There are several reasons for this:
(1) The El Nino effect. This year’s is a pretty strong one as far as they go, but not quite as strong as the one in 1997-1998, which produced the last major local peak and formed the lynchpin of GW denier arguments throughout the 2000s. Nonetheless, average global temperatures in February 2016 were almost half a degree higher than the +0.88C anomaly seen in February 1998. The most comparably strong El Nino before that was the 1982-1983 one, but the February 1983 anomaly was fairly unremarkle at +0.40C. That’s a difference of almost a degree between then and now.
(2) Solar irradiance is actually pretty weak relative to its average in the 1950-2000 period so that can’t be part of the explanation.

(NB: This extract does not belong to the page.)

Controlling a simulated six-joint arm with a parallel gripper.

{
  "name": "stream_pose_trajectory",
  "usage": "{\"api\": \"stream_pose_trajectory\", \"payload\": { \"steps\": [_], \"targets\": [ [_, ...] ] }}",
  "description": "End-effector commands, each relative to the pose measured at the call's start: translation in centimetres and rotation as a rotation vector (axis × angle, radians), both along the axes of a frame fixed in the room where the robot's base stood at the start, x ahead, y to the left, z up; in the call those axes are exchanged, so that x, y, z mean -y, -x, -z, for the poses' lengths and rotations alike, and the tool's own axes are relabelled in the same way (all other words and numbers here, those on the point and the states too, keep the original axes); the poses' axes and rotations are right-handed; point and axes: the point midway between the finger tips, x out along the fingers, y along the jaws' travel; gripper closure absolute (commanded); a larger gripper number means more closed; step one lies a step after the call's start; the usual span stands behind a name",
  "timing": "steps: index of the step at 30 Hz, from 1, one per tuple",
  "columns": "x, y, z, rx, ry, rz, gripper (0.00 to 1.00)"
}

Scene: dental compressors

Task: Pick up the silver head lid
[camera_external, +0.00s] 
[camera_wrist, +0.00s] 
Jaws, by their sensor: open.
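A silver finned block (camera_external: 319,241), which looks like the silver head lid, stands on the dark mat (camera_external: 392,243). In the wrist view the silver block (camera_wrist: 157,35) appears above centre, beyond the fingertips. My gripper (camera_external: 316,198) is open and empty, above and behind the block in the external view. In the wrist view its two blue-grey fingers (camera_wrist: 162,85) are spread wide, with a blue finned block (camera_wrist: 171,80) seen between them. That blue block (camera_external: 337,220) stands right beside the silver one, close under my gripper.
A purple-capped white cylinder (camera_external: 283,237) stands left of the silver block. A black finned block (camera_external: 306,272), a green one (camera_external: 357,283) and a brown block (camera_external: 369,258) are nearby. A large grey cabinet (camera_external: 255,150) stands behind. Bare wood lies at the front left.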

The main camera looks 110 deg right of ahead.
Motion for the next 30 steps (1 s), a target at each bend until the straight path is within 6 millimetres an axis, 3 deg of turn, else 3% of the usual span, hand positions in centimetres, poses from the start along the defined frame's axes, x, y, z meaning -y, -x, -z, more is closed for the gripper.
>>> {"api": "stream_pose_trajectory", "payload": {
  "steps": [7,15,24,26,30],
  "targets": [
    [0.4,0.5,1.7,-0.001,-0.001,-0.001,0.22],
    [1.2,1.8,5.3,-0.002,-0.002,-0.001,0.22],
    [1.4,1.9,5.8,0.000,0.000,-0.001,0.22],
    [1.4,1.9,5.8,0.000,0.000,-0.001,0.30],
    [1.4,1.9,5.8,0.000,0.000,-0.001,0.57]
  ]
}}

(3) I wonder to what extent if any the major recent uptick in methane emissions from melting permafrost, which has expressed itself in the form of some spectacular new craters in Northern Siberia last year, has contributed to this.
All in all, this is very bad news for the international community’s target of limiting global warming to the IPCC’s two degrees injunction.
There have been some encouraging counter developments – for instance, global carbon emissions actually fel l in 2015 – but celebrations are premature since there have been plenty of prior periods when global CO2 emissions fell not just for one year but several years in a row: 1973-1975 (first oil shock), 1980-83 (second oil shock), 1989-1994 (collapse of the highly energy-inefficient Communist economies), and 2008-2009 (the Great Recession).
In any case, if the aforementioned methane release scenario is at or close to the runaway threshold, that wouldn’t really matter all that much anyway.
For myself I have always been skeptical that this particular drifting oil tanker could be stopped in time to avert serious levels of warming. I still stand by my 2010 prediction that “geoengineering” is going to start appearing on normies’ vocabularies sooner rather than later, and perhaps implementation of some geoengineering schemes will begin as early as the 2030s. It’s unlikely to be a happy project that brings everyone together. I suspect it’s more likely to either take the form of a ruinous geopolitical free-for-all, or to catalyze the consolidation of today’s already incipient globalist elite into a stiffling singleton.